As an example, we (Laura et al. - Jarrett had no part in this!) did this in this 2016 Proc B paper, and provide code for clustering the standard errors on large marine ecosystem (the unit of the cluster): http://rspb.royalsocietypublishing.org/content/royprsb/suppl/2016/08/17/rspb.2016.1435.DC1/rspb20161435supp3.pdf (written by Steve Miller - all hail!). There is also the sandwich package in R (Jarrett - mmmmmmm….sandwich….) – sandwich errors are various forms of robust standard errors, the title is “Robust Covariance Matrix Estimators” and the package has “Model-robust standard error estimators for cross-sectional, time series, clustered, panel, and longitudinal data.”

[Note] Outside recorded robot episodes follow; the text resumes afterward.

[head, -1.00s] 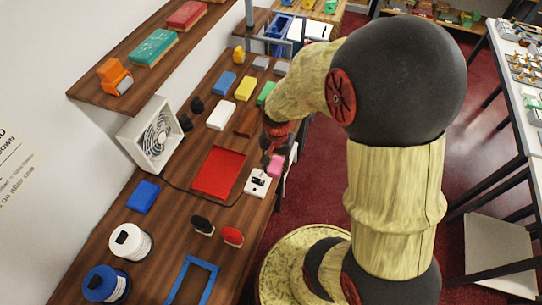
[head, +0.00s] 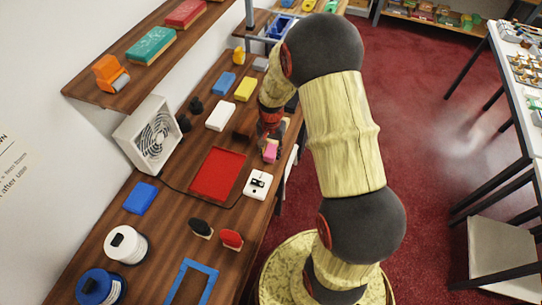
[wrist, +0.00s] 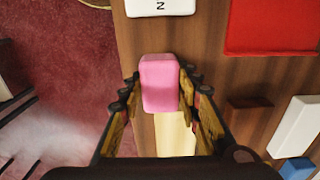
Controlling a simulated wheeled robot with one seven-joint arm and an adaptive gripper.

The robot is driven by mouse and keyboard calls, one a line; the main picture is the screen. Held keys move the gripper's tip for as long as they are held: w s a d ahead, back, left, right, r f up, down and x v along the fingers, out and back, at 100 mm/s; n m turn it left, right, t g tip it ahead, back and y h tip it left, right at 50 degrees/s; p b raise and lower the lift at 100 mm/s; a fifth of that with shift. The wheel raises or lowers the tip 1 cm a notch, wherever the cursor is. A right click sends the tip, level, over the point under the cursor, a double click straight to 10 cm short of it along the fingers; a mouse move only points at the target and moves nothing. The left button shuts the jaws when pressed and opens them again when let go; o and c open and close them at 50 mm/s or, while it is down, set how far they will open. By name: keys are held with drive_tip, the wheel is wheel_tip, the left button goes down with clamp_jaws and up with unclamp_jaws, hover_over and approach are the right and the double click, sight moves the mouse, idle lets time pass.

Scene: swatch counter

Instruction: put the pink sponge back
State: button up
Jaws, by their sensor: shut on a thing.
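The pink sponge (head: 270,153) is at the right edge of the wooden counter, just beyond the white switch box. In the wrist view the pink sponge (wrist: 160,82) sits between both fingertips. My gripper (head: 270,142) is shut on it; the fingers also show in the wrist view (wrist: 160,88). A pale cream rectangle (wrist: 175,133) shows between the fingers behind the sponge; I cannot tell what it is. The height of the sponge above the counter is unclear.
A white switch box (head: 258,184), a red tray (head: 216,173) and a dark brown block (wrist: 250,108) lie close by. White (head: 221,115), yellow (head: 245,89) and blue (head: 224,82) blocks lie farther back. A fan (head: 150,134) stands by the wall.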

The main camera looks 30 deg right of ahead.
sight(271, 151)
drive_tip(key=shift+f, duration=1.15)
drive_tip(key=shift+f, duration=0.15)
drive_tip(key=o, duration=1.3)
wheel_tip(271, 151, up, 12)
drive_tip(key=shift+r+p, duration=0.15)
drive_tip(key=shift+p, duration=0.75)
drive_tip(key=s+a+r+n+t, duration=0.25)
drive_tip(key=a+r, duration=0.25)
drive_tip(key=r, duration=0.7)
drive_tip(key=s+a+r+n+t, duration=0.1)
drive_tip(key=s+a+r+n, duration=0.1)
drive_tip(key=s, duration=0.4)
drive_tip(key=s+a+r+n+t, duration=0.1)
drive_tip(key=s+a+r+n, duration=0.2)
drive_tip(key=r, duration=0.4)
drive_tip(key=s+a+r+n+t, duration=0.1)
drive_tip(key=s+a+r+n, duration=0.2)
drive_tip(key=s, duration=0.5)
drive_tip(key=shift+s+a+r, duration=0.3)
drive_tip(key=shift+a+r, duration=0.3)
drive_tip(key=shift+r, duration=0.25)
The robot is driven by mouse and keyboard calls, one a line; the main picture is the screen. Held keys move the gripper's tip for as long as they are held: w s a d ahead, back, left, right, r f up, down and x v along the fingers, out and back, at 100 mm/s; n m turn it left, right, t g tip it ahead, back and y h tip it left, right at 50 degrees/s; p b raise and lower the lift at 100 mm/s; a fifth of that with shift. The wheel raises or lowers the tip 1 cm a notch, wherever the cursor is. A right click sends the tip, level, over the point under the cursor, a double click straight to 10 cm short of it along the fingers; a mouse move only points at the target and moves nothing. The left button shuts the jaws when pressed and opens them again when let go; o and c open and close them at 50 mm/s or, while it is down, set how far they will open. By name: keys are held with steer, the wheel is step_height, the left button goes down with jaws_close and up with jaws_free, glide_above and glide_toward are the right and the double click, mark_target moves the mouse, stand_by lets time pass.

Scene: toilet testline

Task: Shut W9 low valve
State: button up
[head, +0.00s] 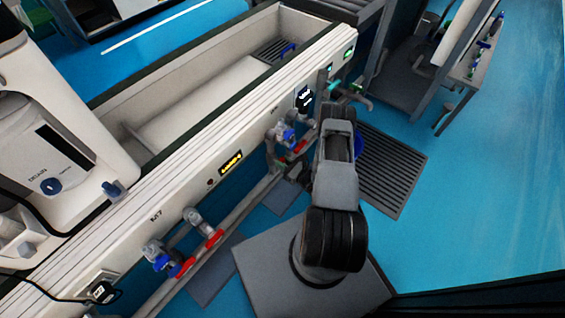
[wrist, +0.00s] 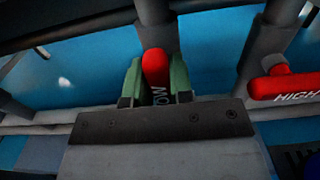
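The handle points away from me toward a grey vertical pipe. I cannot read a W9 label.
A second red handle marked HIGH (wrist: 285,84) is just right of my gripper, on another grey pipe. In the head view, red-and-blue valves (head: 180,262) line the white bench front (head: 140,225). A dark floor grate (head: 395,175) lies right of my arm, with open blue floor beyond.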

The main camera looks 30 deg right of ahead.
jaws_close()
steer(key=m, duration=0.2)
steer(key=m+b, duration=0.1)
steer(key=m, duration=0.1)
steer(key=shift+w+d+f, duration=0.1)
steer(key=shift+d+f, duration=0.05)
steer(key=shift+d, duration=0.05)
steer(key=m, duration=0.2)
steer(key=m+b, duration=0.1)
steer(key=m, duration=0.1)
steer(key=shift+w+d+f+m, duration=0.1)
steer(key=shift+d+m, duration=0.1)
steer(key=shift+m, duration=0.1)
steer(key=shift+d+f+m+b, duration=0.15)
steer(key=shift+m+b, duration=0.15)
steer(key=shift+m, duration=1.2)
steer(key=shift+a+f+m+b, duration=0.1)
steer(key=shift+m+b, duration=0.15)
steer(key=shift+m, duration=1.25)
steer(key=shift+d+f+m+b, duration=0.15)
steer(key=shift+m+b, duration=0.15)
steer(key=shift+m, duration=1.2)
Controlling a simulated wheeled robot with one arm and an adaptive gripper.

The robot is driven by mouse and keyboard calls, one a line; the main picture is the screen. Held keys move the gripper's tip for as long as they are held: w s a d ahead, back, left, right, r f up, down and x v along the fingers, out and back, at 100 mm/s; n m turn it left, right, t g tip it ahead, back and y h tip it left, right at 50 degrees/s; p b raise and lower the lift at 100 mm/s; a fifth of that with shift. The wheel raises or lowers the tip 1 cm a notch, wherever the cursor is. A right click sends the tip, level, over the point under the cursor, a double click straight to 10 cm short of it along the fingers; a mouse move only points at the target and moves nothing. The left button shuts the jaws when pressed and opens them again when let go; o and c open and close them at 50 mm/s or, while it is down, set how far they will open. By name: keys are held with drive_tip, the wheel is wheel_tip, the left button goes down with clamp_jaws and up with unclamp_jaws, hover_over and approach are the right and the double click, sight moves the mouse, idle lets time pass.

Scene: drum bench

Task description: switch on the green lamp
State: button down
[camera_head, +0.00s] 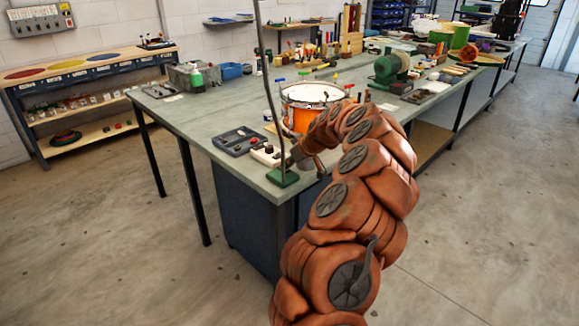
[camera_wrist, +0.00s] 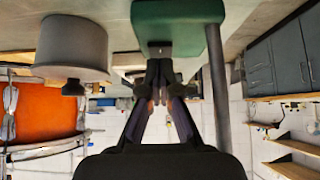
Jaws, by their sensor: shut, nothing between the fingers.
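A green lamp base (camera_head: 283,178) sits at the near corner of the workbench. Its thin dark post (camera_head: 270,85) rises out of the top of the head view, so the lamp's head is not seen. The wrist view looks upside down and shows the green base (camera_wrist: 178,20) at the top with the post (camera_wrist: 218,90) to its right. A small grey plate or switch (camera_wrist: 160,48) shows at the base's edge. My gripper (camera_wrist: 158,68) is shut and empty, its tips close to that plate; I cannot tell if they touch. In the head view my arm mostly hides the gripper.
An orange drum (camera_head: 296,117) stands behind my arm. A grey cylinder (camera_wrist: 72,45) is beside the base in the wrist view. The bench's left part is mostly clear.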

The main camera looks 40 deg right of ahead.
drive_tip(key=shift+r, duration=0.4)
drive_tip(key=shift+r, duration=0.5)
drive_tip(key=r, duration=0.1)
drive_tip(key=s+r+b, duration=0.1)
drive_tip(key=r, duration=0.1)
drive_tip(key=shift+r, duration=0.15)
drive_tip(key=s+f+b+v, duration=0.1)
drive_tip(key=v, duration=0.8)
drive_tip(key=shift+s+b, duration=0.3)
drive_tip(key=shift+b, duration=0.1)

The use of robust standard errors something that is not common in ecology – one may well ask, why not?? BTW: We could probably use a good Sandwiches for Ecology paper in Methods in Ecology and Evolution.

So, there are two things going on here – what each approach does to eliminate bias in coefficient estimates (i.e., assumptions about how the different approaches deal with confounders) and the need to account for correlations in the error (very easy with few assumptions with clustered robust standard errors, and generally not a concern or focus of most analyses in econ because there are simple and reliable solutions).

Conclusion

Rather than leave things on a dark-ish note, I hope that this musing has showed you that to derive causally valid answers from observational data sampled over time, we do need to be a hair more cautious that perhaps we’ve been in the past. There are, however, some elegant and beautiful solutions with respect to model structure. Me, I’ve become a big fan of group mean centered models and difference models, as their meaning is always clear, and I can have a high degree of confidence in their estimates.